WHILE the men fought for freedom with guns and bullets the women back home were using hammer, nail and flame.
In the months and years leading to D-Day it was overwhelmingly women who built the planes, guns and ammunition for war.
And the industrial workers of Teesside did as much as workers anywhere in Britain to make D-Day and 60 years of freedom a reality.
On the famous industrial river were made ships, pipes, pier heads, floating docks, storage tanks and untold other heavy metal engineering.
Workers toiled round the clock as companies that had been rivals in pre-war days came together to give the Tommies of D-Day their best chance.
Of all the industry perhaps the most famous was Teesside's vital part in the harbours, codenamed Mulberries.
Mulberries were the huge portable floating edifices designed to enable thousands of men, tanks and machinery to flood into France in the days following D-Day.
A total of 20,000 workers, a large number from the banks of the Tees, were involved around Britain in creating two of the Mulberries, one for the British area of Arromanches, between Gold and Juno beaches, and one for the US Omaha Beach.
The structures, which used more than two million tons of steel and concrete, were pulled by tugs across the Channel and sunk to provide a harbour.
The list of factories on the Tees that made a serious contribution in creating the Mulberries is impressive.
There was Ashmore, in Bowesfield Lane, Stockton, which made many of the 150 caissons and floating bridges with the direct help of Head Wrighton at Thornaby and Stockton.
Cleveland Bridge, of Darlington, also made harbour bridges, William Gray at Hartlepool made two piers for Mulberries alongside a further nine built at Normanby Wharf.
Dorman Long, of Middlesbrough, also made pier heads and floating docks and Pickering Lifts, in Stockton, made Bailey bridges parts and pontoons.
Each of these companies undertook the work on the Mulberries, often using Teesside steel, along with much else throughout the war.
To all that effort can be added the work on the hundreds of ships, of all shapes and sizes, and made on the Tees, Wear and Tyne, which pulled the mile-long harbours that stood 30ft above sea level to France.
Of course, the entire project was designed in the first place for other ships, many of which were built on North-East rivers, to unload their cargoes.
Yet, for all the workers' hard work as they laboured under the constant threat of bombs and on increasingly rationed food, much of their effort came to naught when the Mulberries were put into place.
At first everything went well. An incredible feat of co-ordination after months of planning meant both Mulberries were successfully installed in the days following D-Day on June 6.
But then disaster struck when the worst Channel gales for 40 years battered the harbours mercilessly between June 18 and 22.
Both Mulberries were badly damaged and the American harbour was never used again.
Nevertheless the concept had been sound and the British harbour continued to be used to the end.
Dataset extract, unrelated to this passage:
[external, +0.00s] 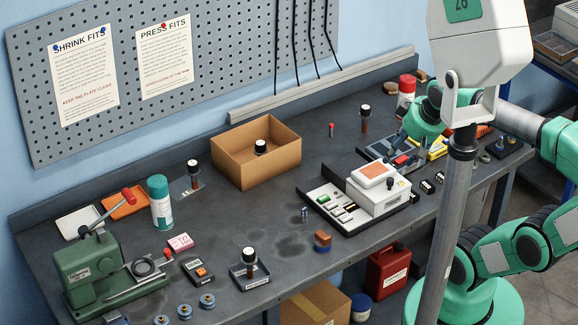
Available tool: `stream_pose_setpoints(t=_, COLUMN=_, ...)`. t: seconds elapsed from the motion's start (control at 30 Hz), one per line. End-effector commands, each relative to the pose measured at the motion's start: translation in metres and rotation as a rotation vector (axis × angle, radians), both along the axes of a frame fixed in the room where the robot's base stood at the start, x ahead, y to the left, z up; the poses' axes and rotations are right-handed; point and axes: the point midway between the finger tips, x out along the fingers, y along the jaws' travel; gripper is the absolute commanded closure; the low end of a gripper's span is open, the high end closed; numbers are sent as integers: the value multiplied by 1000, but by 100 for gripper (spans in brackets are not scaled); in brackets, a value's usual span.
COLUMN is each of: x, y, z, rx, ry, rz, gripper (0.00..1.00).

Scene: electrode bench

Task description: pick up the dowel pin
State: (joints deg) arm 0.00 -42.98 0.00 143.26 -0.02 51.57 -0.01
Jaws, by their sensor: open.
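A small upright blue-grey cylinder (304,214), which looks like the dowel pin, stands on the dark bench top left of the white device. It is too small to make out in detail. My gripper (389,150) is at the back right of the bench, below my green wrist, above and behind the white device. It is open, and nothing shows between its fingers. It is well apart from the pin, to the right of and behind it.
The white device (378,190) on its dark tray stands between my gripper and the pin. A cardboard box (255,150) is at the back, a green machine (90,272) at front left. The bench around the pin is mostly clear.

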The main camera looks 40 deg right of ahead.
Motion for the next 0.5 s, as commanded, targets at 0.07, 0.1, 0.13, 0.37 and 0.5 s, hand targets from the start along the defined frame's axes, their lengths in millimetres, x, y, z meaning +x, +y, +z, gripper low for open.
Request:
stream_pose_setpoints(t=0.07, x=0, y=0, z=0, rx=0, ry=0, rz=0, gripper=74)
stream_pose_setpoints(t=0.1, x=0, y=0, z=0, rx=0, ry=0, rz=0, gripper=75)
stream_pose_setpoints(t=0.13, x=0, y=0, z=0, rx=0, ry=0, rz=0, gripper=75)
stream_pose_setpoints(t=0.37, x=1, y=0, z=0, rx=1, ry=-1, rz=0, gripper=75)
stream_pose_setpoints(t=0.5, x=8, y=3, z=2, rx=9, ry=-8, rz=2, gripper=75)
Stockton historian Bob Harbron takes pride in the work of the Tees factories in defeating Hitler.
"It was truly epic, any glance at the list of what was made here can tell you that," he says.
"It was hard work that did it, much of it by women."
In his book about the RAF aerodrome at Thornaby, David Brown makes the point that it was not for nothing that the Tees suffered such terrible German bombing.
"The value to the war effort by industry on Teesside was one reason why the area attracted the attentions of the Luftwaffe and warranted such severe defensive measures by RAF men."
The contribution by North-East workers to making D-Day possible went much further than ships, huge harbours and ammunition.
Hills, of Stockton, made steel track mesh for using on aircraft landing grounds, and Head Wrighton was heavily involved in the fabrication of the Pipeline Under The Ocean (Pluto) undersea oil line, which led from a wartime-constructed facade ice-cream and holiday centre in southern England to Normandy, in France.
Then there was the well-planned movement of troops and goods across North-East Britain.
This helped to convince the Germans that the invasion might be heading for Norway from northern Britain.
That work of deception kept vital German armies in Norway and away from Normandy on June 6, 1944.